By Casey Neill
Springvale’s Spaghetti Junction will go underground if the Coalition wins next year’s state election.
The Liberal and National parties announced their Get Victoria Moving plan on Monday 20 November.
Leader Matthew Guy pledge to remove traffic lights and roundabouts at 35 intersections, including Princes Highway and Springvale, Centre and Police roads in Springvale, and Heatherton and Hallam roads in Endeavour Hills.
The overall project will cost between $4.1 and $5.3 billion and Mr Guy said it would cut congestion and make roads safer.
“Removing these suburban congestion hotspots will make our roads safer and keep traffic flowing which means less time spent sitting in gridlock and more time at home with family and friends,” he said.

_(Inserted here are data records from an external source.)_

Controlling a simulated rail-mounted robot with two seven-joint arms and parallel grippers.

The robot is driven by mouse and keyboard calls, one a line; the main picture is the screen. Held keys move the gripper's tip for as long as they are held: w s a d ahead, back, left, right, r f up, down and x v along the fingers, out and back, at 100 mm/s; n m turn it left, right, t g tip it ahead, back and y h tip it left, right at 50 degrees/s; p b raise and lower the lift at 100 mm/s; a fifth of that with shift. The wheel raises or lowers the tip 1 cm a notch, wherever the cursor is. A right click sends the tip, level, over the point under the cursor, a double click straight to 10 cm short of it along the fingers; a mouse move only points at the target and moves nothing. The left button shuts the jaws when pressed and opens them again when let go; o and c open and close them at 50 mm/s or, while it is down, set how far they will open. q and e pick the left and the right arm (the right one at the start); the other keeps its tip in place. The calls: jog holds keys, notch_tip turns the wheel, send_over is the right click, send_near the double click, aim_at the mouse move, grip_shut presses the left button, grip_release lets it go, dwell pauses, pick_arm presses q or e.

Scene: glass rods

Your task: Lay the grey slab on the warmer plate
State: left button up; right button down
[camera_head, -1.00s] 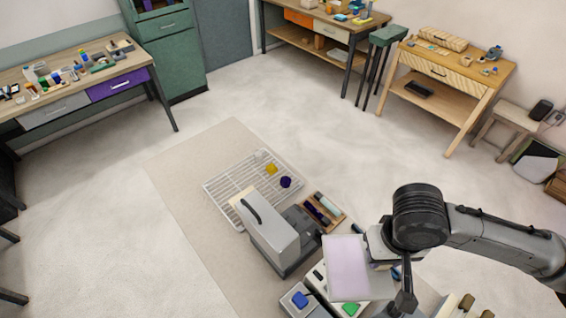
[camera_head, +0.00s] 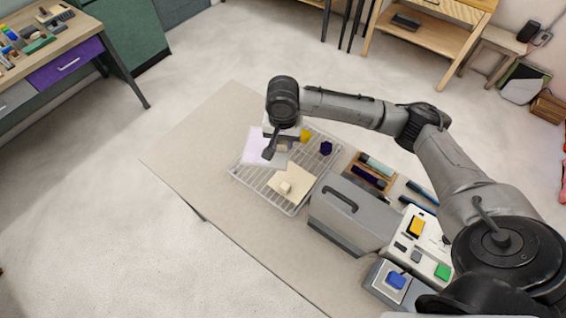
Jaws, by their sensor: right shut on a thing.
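My right gripper (camera_head: 276,143) is shut on a thin, flat, pale lavender-grey slab (camera_head: 257,146). It holds the slab over the far left part of the wire rack (camera_head: 243,176); the gap below the slab is hard to judge. The gripper hides part of the slab's right side. I cannot tell for sure which thing is the warmer plate. A flat cream plate with a small knob-like block (camera_head: 286,188) lies on the near part of the rack, apart from the slab. My left gripper is not in view.
A yellow piece (camera_head: 305,137) and a dark purple piece (camera_head: 326,148) are on the rack. A grey box with a handle (camera_head: 352,213) stands near it, beside a wooden tray (camera_head: 388,184) and a white button panel (camera_head: 411,254). The table's left part (camera_head: 205,150) is clear.

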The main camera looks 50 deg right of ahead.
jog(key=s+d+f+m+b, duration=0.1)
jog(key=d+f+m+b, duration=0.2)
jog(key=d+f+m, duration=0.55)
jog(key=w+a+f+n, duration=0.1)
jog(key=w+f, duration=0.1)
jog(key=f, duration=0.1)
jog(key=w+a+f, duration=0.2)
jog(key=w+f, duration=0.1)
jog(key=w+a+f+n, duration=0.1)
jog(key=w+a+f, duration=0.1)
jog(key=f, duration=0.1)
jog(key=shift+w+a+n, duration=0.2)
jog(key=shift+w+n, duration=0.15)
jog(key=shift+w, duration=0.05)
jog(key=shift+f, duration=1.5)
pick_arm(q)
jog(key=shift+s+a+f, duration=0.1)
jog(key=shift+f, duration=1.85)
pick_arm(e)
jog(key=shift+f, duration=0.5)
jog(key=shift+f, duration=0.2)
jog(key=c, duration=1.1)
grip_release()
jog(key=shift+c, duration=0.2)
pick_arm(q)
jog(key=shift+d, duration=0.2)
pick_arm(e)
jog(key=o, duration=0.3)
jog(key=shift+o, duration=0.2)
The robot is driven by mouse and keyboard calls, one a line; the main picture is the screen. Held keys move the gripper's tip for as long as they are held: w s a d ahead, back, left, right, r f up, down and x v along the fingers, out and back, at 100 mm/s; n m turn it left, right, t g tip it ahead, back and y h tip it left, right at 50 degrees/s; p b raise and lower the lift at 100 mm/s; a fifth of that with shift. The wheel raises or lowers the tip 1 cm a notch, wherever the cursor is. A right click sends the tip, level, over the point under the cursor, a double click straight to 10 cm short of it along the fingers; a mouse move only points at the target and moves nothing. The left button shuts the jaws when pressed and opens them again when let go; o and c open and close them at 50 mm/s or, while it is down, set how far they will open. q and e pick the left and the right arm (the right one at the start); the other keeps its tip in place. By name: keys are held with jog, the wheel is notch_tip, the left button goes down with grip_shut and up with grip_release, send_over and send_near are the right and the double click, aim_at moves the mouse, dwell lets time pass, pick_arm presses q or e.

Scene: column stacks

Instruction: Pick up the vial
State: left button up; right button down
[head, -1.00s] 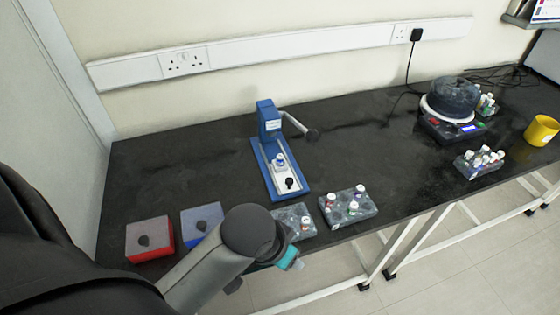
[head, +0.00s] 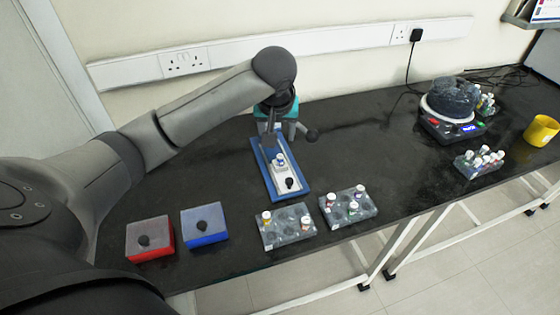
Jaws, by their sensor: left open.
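A vial with a white and blue top (head: 280,160) stands on the pale plate of the blue bench device (head: 303,184). My left gripper (head: 280,138) is open over the back part of this device, pointing down, just behind that vial. Nothing shows between its fingers, and I cannot tell whether a finger touches the device. The gripper and wrist hide the device's upright head. Other small vials stand in the front left grey rack (head: 285,228) and the front right grey rack (head: 345,210). My right gripper is not in view.
A red-based block (head: 150,238) and a blue-based block (head: 204,225) lie at front left. At right are a round-topped machine (head: 452,103), a rack of several vials (head: 480,163) and a yellow cup (head: 541,131). The dark bench (head: 375,145) is clear in the middle.

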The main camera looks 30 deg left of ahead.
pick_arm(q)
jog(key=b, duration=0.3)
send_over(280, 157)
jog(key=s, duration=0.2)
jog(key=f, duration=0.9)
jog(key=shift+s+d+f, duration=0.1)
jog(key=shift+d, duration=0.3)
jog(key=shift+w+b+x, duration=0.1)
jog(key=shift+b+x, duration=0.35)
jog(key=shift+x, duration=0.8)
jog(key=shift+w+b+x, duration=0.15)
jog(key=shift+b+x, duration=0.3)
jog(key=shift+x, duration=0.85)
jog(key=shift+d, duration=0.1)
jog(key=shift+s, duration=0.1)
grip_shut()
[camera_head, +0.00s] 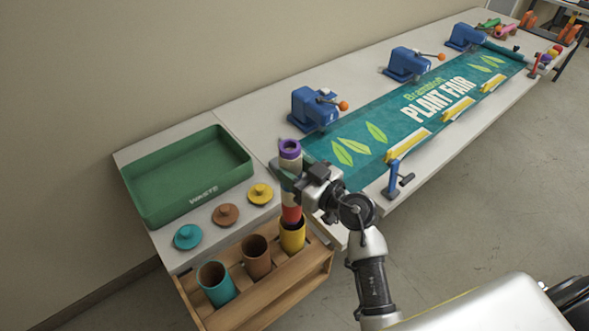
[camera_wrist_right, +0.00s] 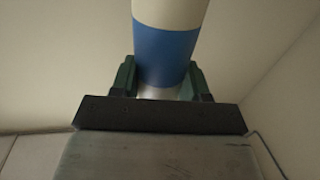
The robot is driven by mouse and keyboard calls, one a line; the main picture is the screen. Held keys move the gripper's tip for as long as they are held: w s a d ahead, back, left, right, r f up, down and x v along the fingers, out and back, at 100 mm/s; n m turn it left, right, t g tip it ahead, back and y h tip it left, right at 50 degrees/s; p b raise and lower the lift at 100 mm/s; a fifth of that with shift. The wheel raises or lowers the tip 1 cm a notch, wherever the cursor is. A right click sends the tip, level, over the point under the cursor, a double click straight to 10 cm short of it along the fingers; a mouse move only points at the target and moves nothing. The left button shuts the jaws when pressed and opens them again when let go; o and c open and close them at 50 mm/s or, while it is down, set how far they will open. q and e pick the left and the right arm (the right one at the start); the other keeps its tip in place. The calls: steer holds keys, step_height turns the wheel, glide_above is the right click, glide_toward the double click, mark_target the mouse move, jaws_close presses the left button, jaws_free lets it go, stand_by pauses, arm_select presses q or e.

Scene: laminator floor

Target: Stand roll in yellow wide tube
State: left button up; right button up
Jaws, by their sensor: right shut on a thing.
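The roll (camera_head: 290,148) is upright, with a purple ring end on top and white, dark and red bands below. My right gripper (camera_head: 300,190) is shut on it at mid-height. In the right wrist view the roll (camera_wrist_right: 167,55) shows cream and blue between the green-padded fingers. The yellow wide tube (camera_head: 292,237) stands in the wooden rack directly below the roll. The roll's red lower part (camera_head: 291,214) meets the tube's mouth in the head view; I cannot tell how far inside it is. My left gripper is not in view.
The wooden rack (camera_head: 275,296) also holds a brown tube (camera_head: 256,257) and a teal tube (camera_head: 216,284). Teal (camera_head: 188,236), brown (camera_head: 225,214) and yellow (camera_head: 261,193) lids lie beside the green waste tray (camera_head: 245,173). A banner (camera_head: 400,133) and blue clamps (camera_head: 316,108) occupy the table to the right.

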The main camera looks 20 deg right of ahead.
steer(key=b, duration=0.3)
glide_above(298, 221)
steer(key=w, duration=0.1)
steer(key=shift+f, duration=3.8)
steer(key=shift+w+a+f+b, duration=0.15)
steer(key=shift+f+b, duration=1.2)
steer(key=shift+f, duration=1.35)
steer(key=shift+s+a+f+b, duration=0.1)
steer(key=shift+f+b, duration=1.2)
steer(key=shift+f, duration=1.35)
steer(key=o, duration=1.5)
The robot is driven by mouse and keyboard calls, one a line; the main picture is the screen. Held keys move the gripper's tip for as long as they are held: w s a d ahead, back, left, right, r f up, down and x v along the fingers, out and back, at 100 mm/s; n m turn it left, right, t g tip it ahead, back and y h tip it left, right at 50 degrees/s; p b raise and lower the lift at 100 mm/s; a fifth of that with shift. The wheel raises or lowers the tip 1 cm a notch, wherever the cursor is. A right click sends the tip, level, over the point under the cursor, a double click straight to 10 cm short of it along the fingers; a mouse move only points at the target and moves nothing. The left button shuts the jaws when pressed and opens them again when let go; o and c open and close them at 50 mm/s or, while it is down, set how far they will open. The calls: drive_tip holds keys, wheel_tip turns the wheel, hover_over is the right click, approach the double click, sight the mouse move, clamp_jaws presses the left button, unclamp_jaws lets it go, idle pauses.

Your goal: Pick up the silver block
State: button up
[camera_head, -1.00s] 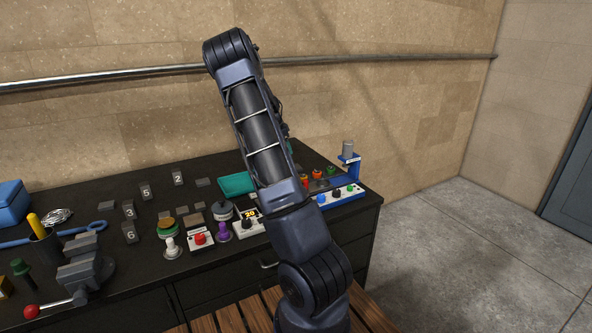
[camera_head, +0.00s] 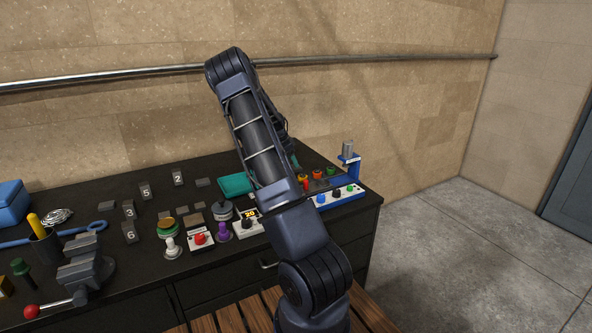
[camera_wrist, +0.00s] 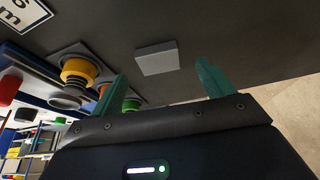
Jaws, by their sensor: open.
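A flat, light-grey square block (camera_wrist: 157,58), which looks like the silver block, lies on the dark worktop in the wrist view. My gripper (camera_wrist: 160,69) is open, with its two teal fingers apart. The block shows in the gap between the fingertips, and nothing is held. I cannot tell how far it is from the fingers. In the head view my arm hides most of the gripper and that part of the worktop.
In the head view, a blue stand with a grey cylinder (camera_head: 348,147), a teal item (camera_head: 234,184) and several numbered grey blocks are on the bench (camera_head: 130,272).

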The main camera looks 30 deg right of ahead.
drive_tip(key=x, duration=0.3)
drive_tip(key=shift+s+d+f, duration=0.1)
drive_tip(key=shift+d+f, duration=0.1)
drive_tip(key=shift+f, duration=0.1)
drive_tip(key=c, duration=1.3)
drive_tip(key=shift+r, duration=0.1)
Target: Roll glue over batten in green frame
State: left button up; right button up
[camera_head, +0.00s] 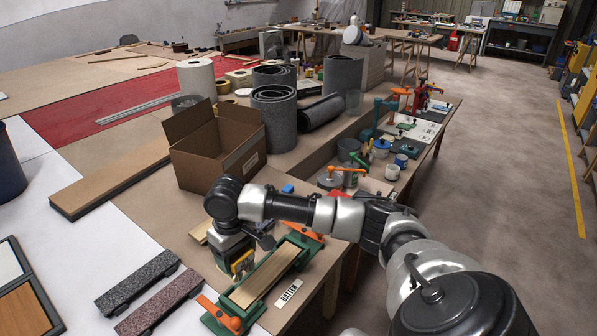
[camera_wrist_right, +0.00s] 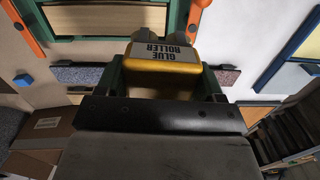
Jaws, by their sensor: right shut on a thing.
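The green frame (camera_head: 215,322) lies near the bench's front edge, with orange clamps at its ends. A pale wooden batten (camera_head: 268,277) lies in it, beside a "BATTEN" label (camera_head: 289,293). My right gripper (camera_head: 238,262) is at the frame's left side, shut on the yellow glue roller (camera_head: 243,263). In the right wrist view the glue roller (camera_wrist_right: 162,72) shows its "GLUE ROLLER" label between the fingers, and the batten (camera_wrist_right: 105,19) lies beyond it. The roller's rolling end is hidden, so I cannot tell whether it touches the batten. My left gripper is not in view.
Two dark speckled strips (camera_head: 140,281) lie left of the frame. An open cardboard box (camera_head: 222,155) stands behind my arm, with grey rolls (camera_head: 274,118) beyond. Cups and tools (camera_head: 392,171) stand at the right bench edge. White bench surface is free at left.

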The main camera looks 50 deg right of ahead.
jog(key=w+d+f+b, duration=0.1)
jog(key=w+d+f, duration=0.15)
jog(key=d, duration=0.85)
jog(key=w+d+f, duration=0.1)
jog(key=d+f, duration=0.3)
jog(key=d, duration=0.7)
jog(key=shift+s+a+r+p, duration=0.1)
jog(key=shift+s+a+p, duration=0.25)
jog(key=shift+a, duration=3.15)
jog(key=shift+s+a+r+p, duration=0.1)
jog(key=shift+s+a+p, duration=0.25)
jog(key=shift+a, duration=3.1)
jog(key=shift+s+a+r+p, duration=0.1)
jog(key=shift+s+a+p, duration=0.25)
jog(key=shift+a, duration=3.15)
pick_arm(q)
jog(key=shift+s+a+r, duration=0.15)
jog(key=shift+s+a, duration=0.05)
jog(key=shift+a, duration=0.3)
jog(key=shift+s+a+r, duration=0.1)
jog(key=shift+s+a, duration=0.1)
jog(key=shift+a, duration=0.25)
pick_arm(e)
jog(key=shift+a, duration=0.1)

“It also means people like tradies, couriers and salespeople who use the roads to get between jobs, will be able to do so more quickly.
“This project will create thousands of jobs in the construction phase.”
Mr Guy said another 20 intersections would join the list following community consultation.
If the Coalition wins government next November, he pledged to complete 30 grade separations in the first term.
Liberal candidate for Mulgrave Maree Davenport said Spaghetti Junction was the third worst intersection in Melbourne according to this year’s AAMI Crash Index.
“It takes a ridiculously long time to get across the multi-lane and multi-turn intersection to get anywhere,” she said.
“Between 2012 and the end of 2016, there were five fatal crashes on Springvale Road, with a further 159 accidents resulting in serious injuries according to Victoria Police.
“This doesn’t include the all-too-common rear-enders, side swipes and near misses which not only causes injuries, inconvenience, cost of repairs and being without your car, these accidents bring Springvale Road and Princes Highway to a standstill.”
Roads Minister and Narre Warren North MP Luke Donnellan said Mr Guy’s “embarrassing thought bubble would cut Endeavour Hills in half”.
“He’d ban right turns at the intersection of Heatherton Road and Hallam Road – pumping traffic into surrounding streets,” he said.
“An underpass would make the intersection a no-go zone for pedestrians while simply shifting traffic down to the next intersection.”
Mr Donnellan said that for four years, the previous Liberal government didn’t invest in road projects or maintenance.
“Traffic backed up across the state while the Liberals sat on their hands,” he said.
“We’re widening the Monash, the M80 Ring Road and the Tulla.
“We’re upgrading the suburban roads that people rely on every day – like Thompson’s Road and Narre Warren North Road – just to name a few.
“And we’re building the congestion busting major road projects that will get trucks out of suburban streets – the West Gate Tunnel and North East Link.”